Unexpected hanging paradox

28.03.2015 |

Episode #10 of the course “Brain-twisting paradoxes”


The unexpected hanging paradox is told through the story of a prisoner, a judge, and an executioner. At dawn on a Sunday, the judge sentences a prisoner to be hanged but doesn’t tell him exactly when. All he says is that, “At dawn, in one of the next five days, you shall be surprised, dragged out of your cell, and hanged. You will not know what day you will be hanged.”

The prisoner then goes back to his cell and thinks about what the judge had said. His hanging can’t be on Friday, he concludes, because that would be the last possible day of the hanging and therefore he would expect it to be that day. So if Friday is out, then it has to be either Monday-Thursday. But then he reaches the same conclusion, that, since he can’t be hung on Friday, that would also make Thursday expected and thus not possible. Using this logic, every other day of the week is ruled out since, one by one, they all become predictable. The prisoner knows his hanging will come as a surprise and will not be predictable. Because of this contradiction in logic, the prisoner concludes that if the judge is to be taken at his word, he will not be hanged.

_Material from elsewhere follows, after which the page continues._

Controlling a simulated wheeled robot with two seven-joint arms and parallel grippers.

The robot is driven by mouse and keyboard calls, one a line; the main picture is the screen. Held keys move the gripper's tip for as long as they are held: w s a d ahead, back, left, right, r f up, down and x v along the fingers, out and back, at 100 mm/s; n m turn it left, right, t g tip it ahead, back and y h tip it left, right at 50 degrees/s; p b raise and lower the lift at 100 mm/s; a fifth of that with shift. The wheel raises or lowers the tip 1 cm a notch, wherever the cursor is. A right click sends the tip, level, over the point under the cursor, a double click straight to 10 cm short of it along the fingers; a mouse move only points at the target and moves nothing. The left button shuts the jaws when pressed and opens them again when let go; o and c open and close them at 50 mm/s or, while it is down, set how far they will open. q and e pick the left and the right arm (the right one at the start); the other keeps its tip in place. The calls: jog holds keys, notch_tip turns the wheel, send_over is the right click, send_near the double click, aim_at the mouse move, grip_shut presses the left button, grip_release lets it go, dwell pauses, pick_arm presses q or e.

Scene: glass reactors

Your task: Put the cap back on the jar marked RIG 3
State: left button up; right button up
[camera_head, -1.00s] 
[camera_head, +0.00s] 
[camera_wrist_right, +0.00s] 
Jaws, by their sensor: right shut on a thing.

However, that Wednesday at dawn, he is dragged out of his cell and hanged. Some have suggested this to be a significant problem in philosophical thinking, since there is no way to reconcile the man’s hanging if what the judge said is true. Two main explanations exist—one suggests that the problem arises because of the self-contradictory, self-referencing statement at the heart of the judge’s sentence. Another approach suggests the unexpected hanging paradox is an example of our concept of knowledge turning us to confusion.